City University London
Monday, 30 March 2015
This seminar’s focus is on the position and role of Food Corporations. Civil society organisations (CSOs) spend much time and energy trying to influence and sometimes confront huge corporations which dominate the UK, EU and global food systems. Support from academics to CSOs in this work is patchy. On some issues – obesity, food products, safety – there is a tradition of academic-NGO liaison, but on wages or conditions, there is less. This seminar is a chance to consider what is going on in the corporate food world and the nature of food corporate power.

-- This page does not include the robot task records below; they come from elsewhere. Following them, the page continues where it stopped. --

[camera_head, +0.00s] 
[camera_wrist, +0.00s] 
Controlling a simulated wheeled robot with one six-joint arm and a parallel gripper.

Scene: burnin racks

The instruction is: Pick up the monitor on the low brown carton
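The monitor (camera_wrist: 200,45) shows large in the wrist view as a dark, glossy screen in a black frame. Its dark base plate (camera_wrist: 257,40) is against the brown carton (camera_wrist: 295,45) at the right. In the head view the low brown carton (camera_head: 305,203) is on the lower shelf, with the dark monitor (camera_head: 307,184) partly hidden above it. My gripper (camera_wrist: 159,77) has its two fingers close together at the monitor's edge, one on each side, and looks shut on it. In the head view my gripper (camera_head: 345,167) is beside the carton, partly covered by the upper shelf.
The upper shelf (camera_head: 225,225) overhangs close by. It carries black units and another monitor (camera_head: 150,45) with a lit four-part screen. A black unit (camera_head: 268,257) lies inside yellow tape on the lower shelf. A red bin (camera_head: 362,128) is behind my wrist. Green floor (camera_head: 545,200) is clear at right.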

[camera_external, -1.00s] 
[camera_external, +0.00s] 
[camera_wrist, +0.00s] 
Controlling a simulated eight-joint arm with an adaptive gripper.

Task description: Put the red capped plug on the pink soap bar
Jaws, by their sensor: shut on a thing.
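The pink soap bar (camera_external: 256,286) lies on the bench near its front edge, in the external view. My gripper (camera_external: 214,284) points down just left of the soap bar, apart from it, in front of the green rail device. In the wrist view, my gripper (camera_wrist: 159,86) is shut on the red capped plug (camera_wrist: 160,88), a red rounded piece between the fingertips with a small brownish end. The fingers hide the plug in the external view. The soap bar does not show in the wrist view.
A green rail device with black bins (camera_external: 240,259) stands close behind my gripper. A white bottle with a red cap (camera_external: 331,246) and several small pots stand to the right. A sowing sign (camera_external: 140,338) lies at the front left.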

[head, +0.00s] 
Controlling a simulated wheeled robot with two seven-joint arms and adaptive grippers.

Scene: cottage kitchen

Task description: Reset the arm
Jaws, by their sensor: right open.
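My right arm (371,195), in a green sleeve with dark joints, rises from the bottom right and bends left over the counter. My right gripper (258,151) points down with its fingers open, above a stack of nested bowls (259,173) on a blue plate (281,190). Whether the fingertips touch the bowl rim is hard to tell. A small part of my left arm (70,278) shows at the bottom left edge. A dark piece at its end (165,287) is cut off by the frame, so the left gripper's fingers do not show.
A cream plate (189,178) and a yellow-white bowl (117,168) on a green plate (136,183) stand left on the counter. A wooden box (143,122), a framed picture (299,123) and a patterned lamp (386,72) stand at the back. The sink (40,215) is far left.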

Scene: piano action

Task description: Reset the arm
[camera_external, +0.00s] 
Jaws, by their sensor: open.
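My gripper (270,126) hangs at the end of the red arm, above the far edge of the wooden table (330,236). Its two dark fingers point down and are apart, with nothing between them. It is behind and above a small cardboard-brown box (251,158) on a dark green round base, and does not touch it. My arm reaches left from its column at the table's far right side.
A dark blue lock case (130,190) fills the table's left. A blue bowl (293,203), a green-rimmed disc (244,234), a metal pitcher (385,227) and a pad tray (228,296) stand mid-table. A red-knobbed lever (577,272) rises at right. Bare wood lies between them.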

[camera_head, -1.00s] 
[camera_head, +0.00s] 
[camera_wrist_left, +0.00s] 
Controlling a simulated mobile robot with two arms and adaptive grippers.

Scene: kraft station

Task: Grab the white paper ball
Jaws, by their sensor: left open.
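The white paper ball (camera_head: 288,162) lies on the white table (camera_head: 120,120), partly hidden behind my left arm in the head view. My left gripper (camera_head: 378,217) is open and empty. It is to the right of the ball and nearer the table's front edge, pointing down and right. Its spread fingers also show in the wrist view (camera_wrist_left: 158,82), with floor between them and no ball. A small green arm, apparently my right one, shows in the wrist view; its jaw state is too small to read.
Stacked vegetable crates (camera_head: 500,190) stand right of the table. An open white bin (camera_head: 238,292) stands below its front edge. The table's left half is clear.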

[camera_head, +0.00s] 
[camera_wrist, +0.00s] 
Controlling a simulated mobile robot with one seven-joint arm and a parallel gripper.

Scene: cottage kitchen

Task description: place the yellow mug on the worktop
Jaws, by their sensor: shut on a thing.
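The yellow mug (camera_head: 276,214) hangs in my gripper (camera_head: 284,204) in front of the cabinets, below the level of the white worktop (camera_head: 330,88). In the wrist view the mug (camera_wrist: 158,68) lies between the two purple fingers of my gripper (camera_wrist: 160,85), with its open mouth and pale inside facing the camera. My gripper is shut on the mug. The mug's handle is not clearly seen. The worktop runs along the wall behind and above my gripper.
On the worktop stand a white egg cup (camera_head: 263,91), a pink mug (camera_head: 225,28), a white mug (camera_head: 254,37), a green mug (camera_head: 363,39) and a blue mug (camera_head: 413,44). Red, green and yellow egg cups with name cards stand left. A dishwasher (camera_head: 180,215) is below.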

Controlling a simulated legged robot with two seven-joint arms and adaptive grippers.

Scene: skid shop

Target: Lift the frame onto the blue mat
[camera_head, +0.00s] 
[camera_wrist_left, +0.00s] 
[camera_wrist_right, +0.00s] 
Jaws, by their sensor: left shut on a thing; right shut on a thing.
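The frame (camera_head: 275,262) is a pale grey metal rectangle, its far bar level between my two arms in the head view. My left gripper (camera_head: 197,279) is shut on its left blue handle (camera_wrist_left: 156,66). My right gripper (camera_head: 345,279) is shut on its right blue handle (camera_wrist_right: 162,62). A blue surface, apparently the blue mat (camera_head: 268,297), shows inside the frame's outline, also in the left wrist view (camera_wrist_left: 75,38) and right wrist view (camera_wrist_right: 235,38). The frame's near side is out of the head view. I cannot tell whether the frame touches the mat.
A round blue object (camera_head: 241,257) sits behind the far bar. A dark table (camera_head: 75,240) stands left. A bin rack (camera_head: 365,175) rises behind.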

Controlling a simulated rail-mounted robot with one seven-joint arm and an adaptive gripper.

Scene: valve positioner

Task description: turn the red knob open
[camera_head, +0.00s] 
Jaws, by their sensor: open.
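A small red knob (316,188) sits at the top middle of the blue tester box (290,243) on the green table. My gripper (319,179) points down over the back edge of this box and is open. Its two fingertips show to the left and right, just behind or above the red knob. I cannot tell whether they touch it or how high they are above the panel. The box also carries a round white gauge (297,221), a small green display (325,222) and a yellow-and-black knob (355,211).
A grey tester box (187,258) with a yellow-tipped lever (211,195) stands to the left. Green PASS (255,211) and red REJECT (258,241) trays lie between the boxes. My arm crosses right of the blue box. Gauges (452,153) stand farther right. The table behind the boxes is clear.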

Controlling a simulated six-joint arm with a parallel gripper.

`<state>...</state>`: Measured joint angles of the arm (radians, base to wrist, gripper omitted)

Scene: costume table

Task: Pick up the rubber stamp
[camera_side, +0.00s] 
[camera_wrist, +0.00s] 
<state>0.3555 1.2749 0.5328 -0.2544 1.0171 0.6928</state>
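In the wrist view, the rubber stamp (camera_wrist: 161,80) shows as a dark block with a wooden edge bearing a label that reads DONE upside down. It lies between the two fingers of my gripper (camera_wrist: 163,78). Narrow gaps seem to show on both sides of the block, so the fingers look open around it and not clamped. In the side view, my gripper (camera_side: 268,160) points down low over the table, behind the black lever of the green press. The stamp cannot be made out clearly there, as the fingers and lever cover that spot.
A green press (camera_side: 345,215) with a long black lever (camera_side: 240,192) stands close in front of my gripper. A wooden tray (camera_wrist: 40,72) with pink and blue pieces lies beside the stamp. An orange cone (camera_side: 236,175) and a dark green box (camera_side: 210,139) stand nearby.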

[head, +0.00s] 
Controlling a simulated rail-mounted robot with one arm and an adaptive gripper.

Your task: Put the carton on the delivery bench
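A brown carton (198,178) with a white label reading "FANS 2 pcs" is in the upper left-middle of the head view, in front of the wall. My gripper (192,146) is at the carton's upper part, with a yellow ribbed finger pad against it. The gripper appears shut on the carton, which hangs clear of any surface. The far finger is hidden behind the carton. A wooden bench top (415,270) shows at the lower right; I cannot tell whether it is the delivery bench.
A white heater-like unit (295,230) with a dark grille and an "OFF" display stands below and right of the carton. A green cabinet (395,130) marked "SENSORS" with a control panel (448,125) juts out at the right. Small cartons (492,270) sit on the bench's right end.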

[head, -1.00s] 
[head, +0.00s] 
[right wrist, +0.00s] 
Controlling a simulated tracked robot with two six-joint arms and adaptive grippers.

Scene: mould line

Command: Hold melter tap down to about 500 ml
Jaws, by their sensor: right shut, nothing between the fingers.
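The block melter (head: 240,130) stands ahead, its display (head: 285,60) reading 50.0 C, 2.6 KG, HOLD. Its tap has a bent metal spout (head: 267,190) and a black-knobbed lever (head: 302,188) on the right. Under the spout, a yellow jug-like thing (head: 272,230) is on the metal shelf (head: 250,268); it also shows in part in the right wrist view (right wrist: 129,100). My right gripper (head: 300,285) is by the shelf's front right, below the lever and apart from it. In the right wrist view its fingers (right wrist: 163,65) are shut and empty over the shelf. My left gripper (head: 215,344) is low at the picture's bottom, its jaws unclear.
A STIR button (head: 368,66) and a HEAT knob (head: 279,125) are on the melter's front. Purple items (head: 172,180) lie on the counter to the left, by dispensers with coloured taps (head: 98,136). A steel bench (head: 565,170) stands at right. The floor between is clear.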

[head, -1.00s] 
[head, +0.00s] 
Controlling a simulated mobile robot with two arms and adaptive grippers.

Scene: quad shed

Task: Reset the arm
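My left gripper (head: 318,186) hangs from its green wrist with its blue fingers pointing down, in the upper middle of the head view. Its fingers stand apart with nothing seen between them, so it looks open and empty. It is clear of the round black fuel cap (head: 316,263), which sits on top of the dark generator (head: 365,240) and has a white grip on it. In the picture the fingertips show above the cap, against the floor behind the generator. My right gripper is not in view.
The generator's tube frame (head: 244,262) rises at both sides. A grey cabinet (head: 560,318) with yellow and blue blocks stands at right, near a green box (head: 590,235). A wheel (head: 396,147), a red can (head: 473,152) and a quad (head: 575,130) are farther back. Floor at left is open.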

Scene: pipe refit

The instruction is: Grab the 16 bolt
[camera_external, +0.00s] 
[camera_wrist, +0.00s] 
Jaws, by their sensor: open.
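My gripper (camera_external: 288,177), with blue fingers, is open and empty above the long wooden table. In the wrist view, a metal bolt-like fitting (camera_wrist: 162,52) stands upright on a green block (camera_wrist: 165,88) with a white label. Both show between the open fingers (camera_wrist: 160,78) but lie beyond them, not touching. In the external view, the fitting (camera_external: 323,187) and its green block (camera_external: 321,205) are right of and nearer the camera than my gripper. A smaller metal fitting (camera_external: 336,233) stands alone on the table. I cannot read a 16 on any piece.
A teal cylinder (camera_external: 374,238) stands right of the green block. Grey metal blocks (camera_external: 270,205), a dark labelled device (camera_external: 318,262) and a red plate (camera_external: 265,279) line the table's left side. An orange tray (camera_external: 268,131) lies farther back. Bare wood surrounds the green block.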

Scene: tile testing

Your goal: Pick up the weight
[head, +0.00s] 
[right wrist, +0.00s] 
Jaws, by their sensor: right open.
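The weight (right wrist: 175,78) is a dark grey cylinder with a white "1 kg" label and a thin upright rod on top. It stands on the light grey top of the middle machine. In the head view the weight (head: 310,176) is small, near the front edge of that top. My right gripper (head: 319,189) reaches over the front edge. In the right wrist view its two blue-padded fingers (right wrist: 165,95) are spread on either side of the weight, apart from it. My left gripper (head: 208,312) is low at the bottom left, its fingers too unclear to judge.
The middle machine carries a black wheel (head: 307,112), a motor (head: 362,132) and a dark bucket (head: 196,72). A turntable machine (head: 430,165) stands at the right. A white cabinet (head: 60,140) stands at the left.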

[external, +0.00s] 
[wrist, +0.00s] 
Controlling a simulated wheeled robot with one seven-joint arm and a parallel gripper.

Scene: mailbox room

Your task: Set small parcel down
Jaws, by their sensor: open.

Session 1: Food Corporations- The Players and the Dynamics
1. Who are the food corporate giants? Dynamics and vulnerability
In this presentation we set out and raise a number of key questions about the place and role of food corporations in global and UK food supply. In the developed world most of us rely on food business in one form or another to provide our food. But how this is done and carried out is the crux of food industry problems identified and analysed by civil society organisations and often shown to be hugely problematic. Food business itself is also confronting critical challenges to its usual business models – from sustainability and environmental challenges to the widespread recognition and continuing problem of the health qualities of many products. Then there is the challenging business environment with competition and business tendencies shaping or re-shaping global markets and logistics chains. But business itself is fragmented: global giants sit side-by-side with 100,000s of small enterprises all vying for the consumer food dollar. It therefore becomes a question of power: the ability to act, to set the rules of the game. We consider such dynamics in context for civil society and academia.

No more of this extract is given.